In the cities of Iraq and in the mountains of Afghanistan, the Bush team is doing its level best to bring people to their senses. That effort has earned Bush relentless derision in the literary salons of Paris and in faculty lounges across the United States. History will take note of this phenomenon, and it will be their lasting shame, not his.
Mark Goldblatt is the author of Africa Speaks. Visit his website at MarkGoldblatt.com.
Thanks for posting this
"And when the young Immanuel Kant
Was asked to kiss his aunt
He obey the categorical Must,
But only just.
Yes, a good analogy is being able to carry out some difficult physical task when on a fairly sound footing, compared with trying do so standing on a slippery mess.
Immanuel Kant
was a real pissant
who was very rarely stable...
The application of epistemological optimism/pessimism to Bush and his critics in academia makes a nice column, but I don't find it to be a very profound insight.

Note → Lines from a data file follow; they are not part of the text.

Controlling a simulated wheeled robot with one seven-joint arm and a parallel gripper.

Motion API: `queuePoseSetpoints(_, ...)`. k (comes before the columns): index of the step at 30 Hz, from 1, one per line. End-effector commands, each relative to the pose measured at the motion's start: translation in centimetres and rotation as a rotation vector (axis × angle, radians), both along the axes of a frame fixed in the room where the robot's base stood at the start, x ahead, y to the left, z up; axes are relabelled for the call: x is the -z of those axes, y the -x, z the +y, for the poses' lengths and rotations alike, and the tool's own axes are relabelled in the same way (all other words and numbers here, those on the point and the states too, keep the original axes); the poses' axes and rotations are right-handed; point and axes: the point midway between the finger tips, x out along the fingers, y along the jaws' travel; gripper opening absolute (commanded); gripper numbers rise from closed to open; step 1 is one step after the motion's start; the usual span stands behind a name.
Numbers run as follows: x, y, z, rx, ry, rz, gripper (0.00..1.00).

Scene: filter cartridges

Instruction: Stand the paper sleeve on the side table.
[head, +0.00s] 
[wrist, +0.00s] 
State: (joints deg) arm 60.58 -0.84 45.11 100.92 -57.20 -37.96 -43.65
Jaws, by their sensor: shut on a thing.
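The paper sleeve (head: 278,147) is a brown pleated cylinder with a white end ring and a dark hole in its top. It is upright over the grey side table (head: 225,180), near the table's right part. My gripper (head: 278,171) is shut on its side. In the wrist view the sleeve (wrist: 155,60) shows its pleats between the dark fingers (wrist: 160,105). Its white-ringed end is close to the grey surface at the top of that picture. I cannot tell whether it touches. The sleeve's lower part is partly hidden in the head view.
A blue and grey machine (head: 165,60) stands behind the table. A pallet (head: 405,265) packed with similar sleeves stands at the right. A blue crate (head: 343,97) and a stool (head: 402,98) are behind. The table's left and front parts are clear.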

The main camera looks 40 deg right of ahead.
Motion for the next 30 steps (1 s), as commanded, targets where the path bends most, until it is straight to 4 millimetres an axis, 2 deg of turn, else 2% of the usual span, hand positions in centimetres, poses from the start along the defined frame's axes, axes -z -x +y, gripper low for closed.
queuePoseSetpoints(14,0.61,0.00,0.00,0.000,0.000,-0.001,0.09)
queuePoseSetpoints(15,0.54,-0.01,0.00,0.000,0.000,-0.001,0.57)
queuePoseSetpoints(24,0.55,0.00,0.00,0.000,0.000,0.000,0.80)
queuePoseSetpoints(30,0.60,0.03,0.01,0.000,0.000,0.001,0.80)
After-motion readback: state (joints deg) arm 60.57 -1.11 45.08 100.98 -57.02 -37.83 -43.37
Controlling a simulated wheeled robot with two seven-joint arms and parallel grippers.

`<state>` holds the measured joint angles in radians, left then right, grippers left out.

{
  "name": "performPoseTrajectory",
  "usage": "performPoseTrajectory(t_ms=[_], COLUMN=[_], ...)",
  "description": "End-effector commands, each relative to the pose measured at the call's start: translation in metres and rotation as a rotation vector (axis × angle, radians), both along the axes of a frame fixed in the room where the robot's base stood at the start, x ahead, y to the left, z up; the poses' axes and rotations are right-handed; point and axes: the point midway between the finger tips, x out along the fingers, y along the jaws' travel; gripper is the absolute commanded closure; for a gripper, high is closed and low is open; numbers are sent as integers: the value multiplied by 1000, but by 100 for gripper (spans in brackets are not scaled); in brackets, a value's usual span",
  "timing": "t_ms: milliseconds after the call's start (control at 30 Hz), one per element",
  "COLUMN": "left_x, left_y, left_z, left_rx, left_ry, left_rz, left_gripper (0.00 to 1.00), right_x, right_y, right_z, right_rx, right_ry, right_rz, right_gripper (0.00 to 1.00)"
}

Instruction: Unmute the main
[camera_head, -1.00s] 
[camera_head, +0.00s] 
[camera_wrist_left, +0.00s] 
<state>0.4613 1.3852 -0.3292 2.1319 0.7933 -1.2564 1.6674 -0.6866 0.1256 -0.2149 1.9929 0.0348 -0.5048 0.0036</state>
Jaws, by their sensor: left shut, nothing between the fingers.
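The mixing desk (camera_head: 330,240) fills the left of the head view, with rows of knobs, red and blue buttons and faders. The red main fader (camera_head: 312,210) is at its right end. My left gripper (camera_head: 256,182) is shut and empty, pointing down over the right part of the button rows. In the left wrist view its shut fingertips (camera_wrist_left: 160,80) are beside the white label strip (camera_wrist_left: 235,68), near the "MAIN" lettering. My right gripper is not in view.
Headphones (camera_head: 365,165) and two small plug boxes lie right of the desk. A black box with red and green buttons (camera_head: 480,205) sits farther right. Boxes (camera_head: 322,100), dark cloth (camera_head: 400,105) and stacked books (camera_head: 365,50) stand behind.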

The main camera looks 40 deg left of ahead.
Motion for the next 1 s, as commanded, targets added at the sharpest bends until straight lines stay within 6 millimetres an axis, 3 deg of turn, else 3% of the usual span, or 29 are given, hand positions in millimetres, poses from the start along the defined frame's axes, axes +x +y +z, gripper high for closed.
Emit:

Jonah Goldberg has a much better three-dimensional understanding of 20th century philosophy.
The author does not even credit Martin Heidegger for the seminal insight that language is constitutive of (shared) reality. These insights are critical for the post-Cartesian understanding of thought. I agree Derrida and Rorty et al have been barfing up the wrong trees. But the author does not scratch the surface of explaining why.